Michael ByungJu Kim, founder and chairman of MBK MBK Partners, a North Asia-focused private equity firm, has completed the second closing of its sixth buyout fund at $5 billion, on course to reach its target of $7 billion at the final close.
On Monday, MBK announced the fund’s second closing. It plans to complete its third closing in the first quarter of next year.
More than 85% of its major global limited partners, led by those from North America and the Middle East, made commitments to the new fund, in addition to some global family offices, according to MBK.
The fundraising nearly matches TPG’s eighth Asia fund of $5.3 billion launched this year. But it falls short of the $6.8 billion CVC Capital raised for its sixth Asia fund early this year.
Among the Asia-focused buyout funds that have completed their second closing this year, however, MBK’s new fund has attracted the biggest amount, said MBK.

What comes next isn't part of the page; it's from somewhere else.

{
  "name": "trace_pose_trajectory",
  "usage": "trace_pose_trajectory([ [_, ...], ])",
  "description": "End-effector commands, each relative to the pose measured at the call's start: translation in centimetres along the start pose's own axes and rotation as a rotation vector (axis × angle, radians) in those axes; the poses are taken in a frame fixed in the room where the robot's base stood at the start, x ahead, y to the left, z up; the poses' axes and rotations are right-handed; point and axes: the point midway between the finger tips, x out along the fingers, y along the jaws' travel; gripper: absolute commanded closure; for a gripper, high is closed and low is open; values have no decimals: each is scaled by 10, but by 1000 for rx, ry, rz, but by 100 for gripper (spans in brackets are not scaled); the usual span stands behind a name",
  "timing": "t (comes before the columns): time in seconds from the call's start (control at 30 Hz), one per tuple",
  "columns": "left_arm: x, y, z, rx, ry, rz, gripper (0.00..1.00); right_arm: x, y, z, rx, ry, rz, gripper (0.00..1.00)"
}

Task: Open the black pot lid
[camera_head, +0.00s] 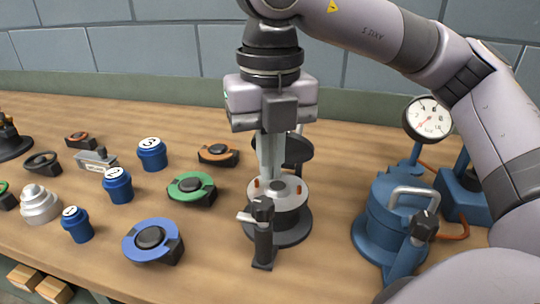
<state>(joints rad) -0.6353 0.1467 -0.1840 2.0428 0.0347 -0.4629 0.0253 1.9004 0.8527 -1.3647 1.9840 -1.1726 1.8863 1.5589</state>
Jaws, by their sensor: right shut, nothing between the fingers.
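The black pot (292,218) stands on the table right of centre, with a pale metal top on a round dark base. A black clamp with a metal lever (262,225) stands at its front. A dark round lid-like part (298,148) shows raised at the back of the pot, partly hidden behind my gripper; its exact tilt is hard to tell. My right gripper (272,176) points straight down over the pot's top, shut and empty. I cannot tell whether its fingertips touch the top. My left gripper is out of view.
A blue pot (385,215) with a metal handle and gauge (428,118) stands to the right, near my right arm. Blue (153,240), green (190,188) and orange (218,153) round parts and several blue cylinders lie left. A wall is behind.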

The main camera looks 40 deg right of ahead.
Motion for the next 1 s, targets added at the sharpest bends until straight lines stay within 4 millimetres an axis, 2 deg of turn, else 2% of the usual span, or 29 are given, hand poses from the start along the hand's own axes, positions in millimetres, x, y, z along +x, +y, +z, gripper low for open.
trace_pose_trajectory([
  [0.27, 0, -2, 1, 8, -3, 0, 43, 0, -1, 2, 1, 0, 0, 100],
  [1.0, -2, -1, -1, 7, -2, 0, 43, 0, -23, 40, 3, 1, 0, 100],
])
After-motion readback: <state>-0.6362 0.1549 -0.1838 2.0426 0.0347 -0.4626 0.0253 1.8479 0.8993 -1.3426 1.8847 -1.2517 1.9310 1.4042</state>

Kim Kwang Il, a partner at MBK, speaks to the press about the private equity firm’s tender offer for Korea Zinc in September (Courtesy of Yonhap)
UNFRIENDLY TAKEOVER BIDS
The fundraising comes as MBK makes headlines with its unfriendly takeover attempts for South Korean companies.
Investment bankers said MBK is now more like an activist fund as it seeks to maximize returns through governance reform after some of its Korean buyouts turned sour.